◆ Problem statement: Drop every picture, then transcribe the remaining data exactly.
[Start]
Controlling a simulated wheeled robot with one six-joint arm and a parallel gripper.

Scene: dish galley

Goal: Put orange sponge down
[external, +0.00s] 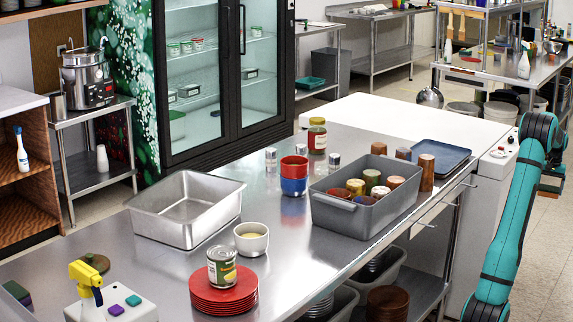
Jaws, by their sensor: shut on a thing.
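My teal arm (512,235) rises along the right edge of the external view and bends at a dark joint (540,128). A small orange-red flat item (470,58) lies on the far table, too small to identify.
The steel counter (300,258) holds a steel pan (187,222), a grey bin (345,215) of cups and cans, stacked red plates (223,296) with a can on top, a bowl (251,241) and a blue tray (440,158). Floor (545,255) shows at the right.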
[End]
◆ Task solution:
Controlling a simulated wheeled robot with one six-joint arm and a parallel gripper.

Scene: dish galley

Goal: Put orange sponge down
[external, +0.00s] 
Jaws, by their sensor: shut on a thing.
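My teal arm (512,235) rises along the right edge of the external view and bends at a dark joint (540,128). A small orange-red flat item (470,58) lies on the far table, too small to identify.
The steel counter (300,258) holds a steel pan (187,222), a grey bin (345,215) of cups and cans, stacked red plates (223,296) with a can on top, a bowl (251,241) and a blue tray (440,158). Floor (545,255) shows at the right.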

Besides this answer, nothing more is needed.